Robust stability, ℋ2 analysis and stabilisation of discrete-time Markov jump linear systems with uncertain probability matrix

Abstract

The stability and the problem of ℋ2 guaranteed cost computation for discrete-time Markov jump linear systems (MJLS) are investigated, assuming that the transition probability matrix is not precisely known. It is generally difficult to estimate the exact transition matrix of the underlying Markov chain and the setting has a special interest for applications of MJLS. The exact matrix is assumed to belong to a polytopic domain made up by known probability matrices, and a sequence of linear matrix inequalities (LMIs) is proposed to verify the stability and to solve the ℋ2 guaranteed cost with increasing precision.

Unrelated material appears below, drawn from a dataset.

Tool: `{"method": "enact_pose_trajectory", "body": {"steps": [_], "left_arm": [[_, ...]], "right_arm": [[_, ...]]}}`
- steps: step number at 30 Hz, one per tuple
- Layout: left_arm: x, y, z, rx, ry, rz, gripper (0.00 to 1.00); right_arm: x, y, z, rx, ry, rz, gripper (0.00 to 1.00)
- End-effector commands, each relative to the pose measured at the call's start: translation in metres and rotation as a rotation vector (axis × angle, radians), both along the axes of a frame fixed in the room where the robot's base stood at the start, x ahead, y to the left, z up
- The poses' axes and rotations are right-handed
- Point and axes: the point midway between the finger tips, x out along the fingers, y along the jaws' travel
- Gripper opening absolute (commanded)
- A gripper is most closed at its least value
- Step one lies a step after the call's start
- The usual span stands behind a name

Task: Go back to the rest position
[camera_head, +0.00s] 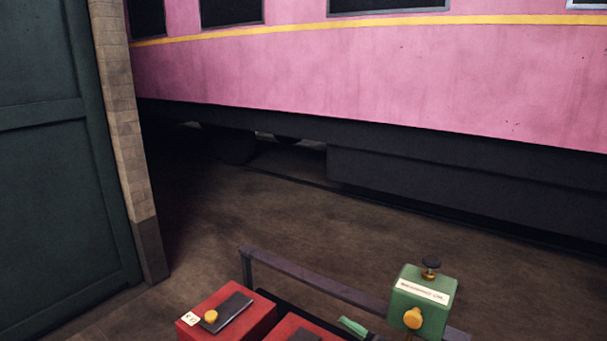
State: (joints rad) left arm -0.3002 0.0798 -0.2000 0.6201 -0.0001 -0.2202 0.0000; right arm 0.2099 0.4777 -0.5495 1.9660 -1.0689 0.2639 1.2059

These LMI problems are connected to homogeneous polynomially parameter-dependent Lyapunov matrix of increasing degree g. The mean square stability (MSS) can be established by the method since the conditions that are sufficient, eventually turns out to also be necessary, provided that the degree g is large enough. The ℋ2 guaranteed cost under MSS is also studied here, and an extension to cope with the problem of control design is also introduced. These conditions are only sufficient, but as the degree g increases, the conservativeness of the ℋ2 guaranteed costs is reduced. Both mode-dependent and mode-independent control laws are addressed, and numerical examples illustrate the results.